[Robot task records]
* * *

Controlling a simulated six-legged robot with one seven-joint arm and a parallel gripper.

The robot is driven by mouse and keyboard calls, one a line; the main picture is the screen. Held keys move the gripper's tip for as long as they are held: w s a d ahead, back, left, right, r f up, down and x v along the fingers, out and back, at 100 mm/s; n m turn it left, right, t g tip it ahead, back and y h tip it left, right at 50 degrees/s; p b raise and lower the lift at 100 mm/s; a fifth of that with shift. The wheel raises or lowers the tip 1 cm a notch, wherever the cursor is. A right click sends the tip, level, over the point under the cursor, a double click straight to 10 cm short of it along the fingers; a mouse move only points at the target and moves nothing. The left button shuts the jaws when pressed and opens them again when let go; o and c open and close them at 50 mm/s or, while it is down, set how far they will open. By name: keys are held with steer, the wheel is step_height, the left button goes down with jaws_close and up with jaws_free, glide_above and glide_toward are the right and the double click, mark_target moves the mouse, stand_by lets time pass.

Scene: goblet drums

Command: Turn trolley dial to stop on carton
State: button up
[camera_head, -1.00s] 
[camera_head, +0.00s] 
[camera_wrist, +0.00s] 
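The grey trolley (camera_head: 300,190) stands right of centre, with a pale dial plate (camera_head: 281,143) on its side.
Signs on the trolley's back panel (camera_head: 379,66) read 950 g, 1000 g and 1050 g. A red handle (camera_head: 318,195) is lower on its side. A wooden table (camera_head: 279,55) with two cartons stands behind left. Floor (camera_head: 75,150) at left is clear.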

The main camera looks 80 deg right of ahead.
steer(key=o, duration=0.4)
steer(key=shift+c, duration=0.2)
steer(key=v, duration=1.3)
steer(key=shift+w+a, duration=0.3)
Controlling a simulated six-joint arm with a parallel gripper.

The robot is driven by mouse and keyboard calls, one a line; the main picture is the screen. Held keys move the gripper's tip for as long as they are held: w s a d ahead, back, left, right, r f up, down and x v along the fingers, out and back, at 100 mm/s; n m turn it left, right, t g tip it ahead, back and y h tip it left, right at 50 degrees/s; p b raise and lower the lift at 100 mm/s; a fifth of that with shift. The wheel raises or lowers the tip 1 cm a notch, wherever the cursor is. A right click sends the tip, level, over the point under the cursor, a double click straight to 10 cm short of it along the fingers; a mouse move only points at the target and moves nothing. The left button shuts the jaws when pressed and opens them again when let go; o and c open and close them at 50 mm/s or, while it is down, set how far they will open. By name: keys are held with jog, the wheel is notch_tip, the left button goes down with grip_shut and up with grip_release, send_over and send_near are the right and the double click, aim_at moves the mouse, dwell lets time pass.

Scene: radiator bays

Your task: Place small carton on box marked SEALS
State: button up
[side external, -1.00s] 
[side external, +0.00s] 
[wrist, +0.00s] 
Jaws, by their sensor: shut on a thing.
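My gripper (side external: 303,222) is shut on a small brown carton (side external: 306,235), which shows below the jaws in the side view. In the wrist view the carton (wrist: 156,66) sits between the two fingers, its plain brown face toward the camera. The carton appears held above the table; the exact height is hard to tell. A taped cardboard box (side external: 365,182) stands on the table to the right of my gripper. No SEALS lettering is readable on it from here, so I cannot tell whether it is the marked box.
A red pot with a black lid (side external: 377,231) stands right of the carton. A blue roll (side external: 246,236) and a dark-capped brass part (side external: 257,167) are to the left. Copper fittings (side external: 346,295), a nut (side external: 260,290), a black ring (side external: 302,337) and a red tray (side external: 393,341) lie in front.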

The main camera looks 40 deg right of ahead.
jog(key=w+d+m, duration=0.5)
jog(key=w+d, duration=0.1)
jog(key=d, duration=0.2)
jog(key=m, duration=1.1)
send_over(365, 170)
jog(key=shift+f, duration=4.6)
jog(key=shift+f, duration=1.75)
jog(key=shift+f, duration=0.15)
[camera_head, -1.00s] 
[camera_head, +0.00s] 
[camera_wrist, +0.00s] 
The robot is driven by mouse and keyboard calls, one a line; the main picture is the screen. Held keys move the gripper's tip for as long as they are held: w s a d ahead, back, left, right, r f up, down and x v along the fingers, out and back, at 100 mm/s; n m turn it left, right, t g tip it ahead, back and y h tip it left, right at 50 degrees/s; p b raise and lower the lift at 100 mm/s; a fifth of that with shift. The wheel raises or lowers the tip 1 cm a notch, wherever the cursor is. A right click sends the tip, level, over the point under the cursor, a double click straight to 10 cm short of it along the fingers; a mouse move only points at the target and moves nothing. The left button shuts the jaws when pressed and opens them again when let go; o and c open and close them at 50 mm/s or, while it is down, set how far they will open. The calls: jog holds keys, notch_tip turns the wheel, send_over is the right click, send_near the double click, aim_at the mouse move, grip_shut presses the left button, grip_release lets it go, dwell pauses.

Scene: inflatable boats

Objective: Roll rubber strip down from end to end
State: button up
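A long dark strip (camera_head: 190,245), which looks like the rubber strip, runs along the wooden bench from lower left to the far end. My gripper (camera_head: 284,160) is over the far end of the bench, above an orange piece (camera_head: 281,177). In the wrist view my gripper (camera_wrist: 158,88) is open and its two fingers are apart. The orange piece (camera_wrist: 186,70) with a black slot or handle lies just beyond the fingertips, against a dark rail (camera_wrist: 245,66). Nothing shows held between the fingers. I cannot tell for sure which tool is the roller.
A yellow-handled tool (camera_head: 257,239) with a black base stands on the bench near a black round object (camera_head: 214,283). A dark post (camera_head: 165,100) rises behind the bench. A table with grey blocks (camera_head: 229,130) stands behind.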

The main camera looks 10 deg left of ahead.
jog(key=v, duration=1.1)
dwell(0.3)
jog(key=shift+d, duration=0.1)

* * *

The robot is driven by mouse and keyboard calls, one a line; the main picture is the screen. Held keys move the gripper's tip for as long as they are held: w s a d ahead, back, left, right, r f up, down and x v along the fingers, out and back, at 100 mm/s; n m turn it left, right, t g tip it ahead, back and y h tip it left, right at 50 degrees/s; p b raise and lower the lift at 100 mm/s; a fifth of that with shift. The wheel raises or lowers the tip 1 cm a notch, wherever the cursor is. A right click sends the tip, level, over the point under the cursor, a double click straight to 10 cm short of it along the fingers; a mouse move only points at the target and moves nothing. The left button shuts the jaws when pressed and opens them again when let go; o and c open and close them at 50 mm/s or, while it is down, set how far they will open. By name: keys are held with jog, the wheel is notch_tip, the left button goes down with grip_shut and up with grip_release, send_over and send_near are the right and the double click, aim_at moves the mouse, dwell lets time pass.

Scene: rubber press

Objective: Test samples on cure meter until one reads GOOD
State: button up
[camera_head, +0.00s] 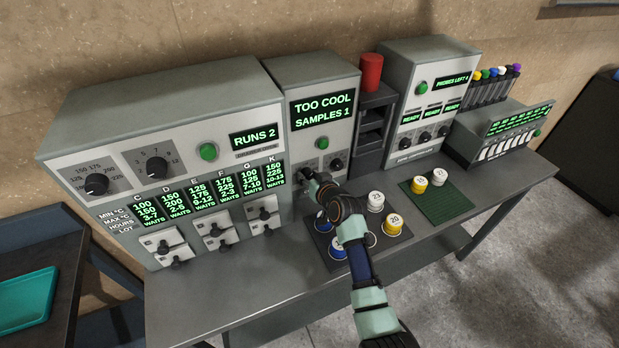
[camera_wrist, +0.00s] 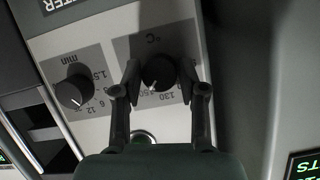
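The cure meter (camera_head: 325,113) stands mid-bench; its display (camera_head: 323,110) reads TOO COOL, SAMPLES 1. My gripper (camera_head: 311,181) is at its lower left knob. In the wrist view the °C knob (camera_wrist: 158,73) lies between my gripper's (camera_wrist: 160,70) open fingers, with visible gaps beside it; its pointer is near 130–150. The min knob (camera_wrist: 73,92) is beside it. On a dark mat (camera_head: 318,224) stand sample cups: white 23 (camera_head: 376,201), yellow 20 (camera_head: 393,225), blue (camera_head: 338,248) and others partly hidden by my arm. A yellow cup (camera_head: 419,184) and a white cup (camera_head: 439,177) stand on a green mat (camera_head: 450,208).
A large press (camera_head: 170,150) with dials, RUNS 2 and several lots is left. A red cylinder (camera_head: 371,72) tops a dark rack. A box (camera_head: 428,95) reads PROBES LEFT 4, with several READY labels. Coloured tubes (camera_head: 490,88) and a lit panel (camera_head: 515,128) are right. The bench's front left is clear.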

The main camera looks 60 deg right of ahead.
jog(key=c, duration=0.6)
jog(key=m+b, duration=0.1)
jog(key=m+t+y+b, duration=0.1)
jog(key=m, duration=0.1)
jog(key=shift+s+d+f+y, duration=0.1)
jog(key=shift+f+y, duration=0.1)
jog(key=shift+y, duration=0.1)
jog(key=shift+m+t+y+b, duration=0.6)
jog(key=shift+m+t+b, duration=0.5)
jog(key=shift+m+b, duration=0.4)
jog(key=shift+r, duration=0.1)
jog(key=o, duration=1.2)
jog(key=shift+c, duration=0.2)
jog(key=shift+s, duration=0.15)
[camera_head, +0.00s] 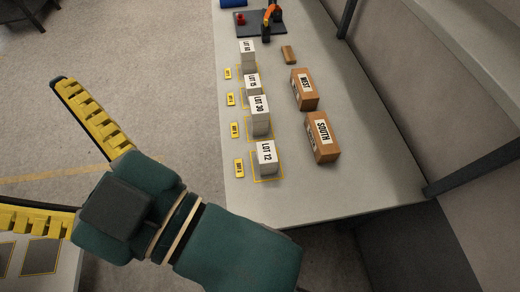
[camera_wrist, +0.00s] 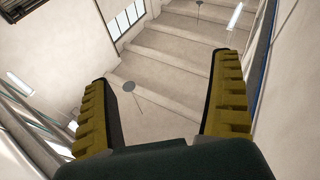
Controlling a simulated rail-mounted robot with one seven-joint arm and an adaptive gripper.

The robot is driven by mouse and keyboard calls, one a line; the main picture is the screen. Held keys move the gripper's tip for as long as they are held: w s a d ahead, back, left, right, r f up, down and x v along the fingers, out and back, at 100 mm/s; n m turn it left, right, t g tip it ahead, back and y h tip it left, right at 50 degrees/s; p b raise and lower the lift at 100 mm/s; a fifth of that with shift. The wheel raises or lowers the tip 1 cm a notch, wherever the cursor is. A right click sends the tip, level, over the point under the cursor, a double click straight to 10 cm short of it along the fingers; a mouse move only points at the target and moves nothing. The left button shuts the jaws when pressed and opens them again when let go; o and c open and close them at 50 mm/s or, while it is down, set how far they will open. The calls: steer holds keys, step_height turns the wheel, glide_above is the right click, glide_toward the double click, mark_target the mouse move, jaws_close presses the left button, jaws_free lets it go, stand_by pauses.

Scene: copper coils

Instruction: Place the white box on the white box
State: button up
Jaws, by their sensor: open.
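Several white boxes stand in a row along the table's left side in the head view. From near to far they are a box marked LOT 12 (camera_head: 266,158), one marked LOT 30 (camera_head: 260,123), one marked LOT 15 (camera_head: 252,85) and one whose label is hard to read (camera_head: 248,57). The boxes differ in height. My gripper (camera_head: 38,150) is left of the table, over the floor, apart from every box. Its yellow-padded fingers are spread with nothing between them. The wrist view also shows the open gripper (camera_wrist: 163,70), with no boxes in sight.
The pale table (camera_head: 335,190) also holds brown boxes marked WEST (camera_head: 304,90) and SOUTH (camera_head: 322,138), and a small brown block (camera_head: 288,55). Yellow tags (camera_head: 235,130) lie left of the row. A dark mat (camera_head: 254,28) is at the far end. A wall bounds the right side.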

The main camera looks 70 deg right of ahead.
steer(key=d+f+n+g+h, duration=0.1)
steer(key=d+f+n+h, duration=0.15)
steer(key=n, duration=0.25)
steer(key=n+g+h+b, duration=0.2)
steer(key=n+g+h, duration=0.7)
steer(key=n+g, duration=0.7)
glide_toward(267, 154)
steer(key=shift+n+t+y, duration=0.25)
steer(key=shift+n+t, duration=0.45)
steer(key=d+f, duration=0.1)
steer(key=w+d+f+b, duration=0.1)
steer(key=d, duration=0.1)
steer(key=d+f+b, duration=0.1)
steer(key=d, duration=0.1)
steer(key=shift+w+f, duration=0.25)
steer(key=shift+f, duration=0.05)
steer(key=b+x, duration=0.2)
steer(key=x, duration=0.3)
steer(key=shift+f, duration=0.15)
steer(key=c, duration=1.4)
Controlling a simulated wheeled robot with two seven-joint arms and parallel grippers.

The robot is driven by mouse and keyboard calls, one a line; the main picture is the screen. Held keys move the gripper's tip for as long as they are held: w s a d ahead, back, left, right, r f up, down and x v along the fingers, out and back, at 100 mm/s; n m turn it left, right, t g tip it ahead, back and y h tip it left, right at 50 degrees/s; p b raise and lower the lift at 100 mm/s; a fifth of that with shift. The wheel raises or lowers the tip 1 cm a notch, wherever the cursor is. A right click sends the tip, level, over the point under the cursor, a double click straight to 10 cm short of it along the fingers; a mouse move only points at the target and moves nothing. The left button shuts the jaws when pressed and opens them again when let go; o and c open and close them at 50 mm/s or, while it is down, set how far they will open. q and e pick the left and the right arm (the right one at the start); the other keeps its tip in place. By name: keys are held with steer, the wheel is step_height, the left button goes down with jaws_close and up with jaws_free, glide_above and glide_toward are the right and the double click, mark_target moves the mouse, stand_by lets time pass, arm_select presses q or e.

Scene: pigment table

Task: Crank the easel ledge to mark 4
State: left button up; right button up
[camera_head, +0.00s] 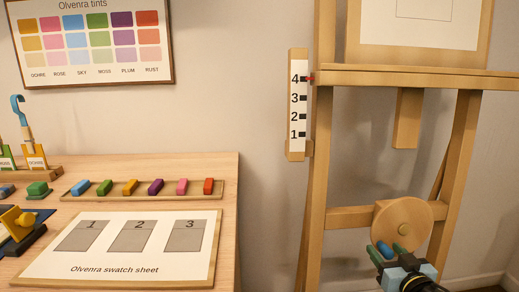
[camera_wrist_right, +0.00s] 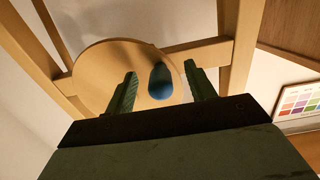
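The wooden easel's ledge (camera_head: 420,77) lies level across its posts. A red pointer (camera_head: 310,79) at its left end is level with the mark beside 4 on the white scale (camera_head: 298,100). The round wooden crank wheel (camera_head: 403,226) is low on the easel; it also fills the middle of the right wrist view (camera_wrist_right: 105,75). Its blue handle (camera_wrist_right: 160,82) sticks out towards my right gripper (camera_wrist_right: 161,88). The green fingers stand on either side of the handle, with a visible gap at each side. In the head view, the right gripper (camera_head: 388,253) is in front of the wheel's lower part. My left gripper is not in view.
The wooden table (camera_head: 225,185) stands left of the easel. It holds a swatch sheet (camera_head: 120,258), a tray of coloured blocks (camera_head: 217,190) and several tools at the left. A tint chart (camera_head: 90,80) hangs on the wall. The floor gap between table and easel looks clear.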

* * *

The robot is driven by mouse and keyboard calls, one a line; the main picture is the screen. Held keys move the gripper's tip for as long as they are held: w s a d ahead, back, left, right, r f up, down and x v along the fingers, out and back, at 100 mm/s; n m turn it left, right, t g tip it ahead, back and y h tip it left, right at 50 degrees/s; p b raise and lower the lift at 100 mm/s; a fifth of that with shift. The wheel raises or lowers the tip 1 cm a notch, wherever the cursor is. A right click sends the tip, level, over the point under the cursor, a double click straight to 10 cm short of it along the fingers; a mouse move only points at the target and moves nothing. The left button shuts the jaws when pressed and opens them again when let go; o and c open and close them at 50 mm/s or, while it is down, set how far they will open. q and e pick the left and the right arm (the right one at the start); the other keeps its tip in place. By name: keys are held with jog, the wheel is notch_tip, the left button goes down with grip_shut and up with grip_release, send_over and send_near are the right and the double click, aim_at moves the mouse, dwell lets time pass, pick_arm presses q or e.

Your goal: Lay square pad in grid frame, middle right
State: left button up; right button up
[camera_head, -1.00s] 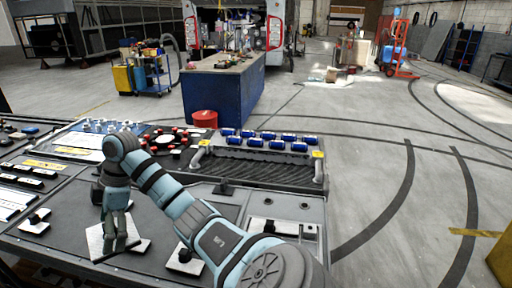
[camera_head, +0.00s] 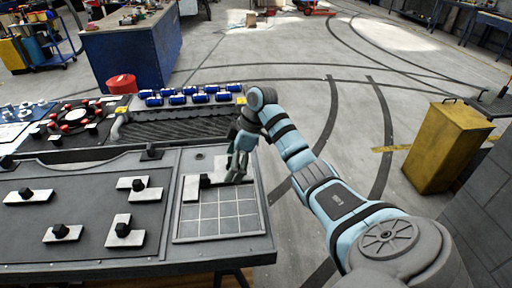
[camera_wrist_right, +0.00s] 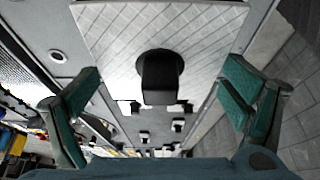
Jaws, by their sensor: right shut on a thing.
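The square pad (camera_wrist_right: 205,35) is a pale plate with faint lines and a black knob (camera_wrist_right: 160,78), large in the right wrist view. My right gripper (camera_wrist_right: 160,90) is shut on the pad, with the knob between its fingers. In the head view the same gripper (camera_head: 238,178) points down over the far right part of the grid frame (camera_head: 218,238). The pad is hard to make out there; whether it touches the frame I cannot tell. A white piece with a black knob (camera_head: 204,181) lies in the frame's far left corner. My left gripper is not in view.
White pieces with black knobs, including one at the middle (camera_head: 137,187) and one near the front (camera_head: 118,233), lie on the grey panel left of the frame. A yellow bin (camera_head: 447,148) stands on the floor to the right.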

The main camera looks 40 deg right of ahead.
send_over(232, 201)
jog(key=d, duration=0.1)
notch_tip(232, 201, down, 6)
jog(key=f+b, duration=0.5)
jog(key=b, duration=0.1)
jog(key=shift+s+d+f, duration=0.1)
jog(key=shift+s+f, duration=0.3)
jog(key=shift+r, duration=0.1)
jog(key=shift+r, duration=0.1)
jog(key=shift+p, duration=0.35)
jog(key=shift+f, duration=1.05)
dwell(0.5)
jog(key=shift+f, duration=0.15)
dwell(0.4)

* * *

Instructions for the task: Using the listing, copy every line where the word "Your" shows up.

Completed task:
Your task: Place small carton on box marked SEALS
Your goal: Lay square pad in grid frame, middle right

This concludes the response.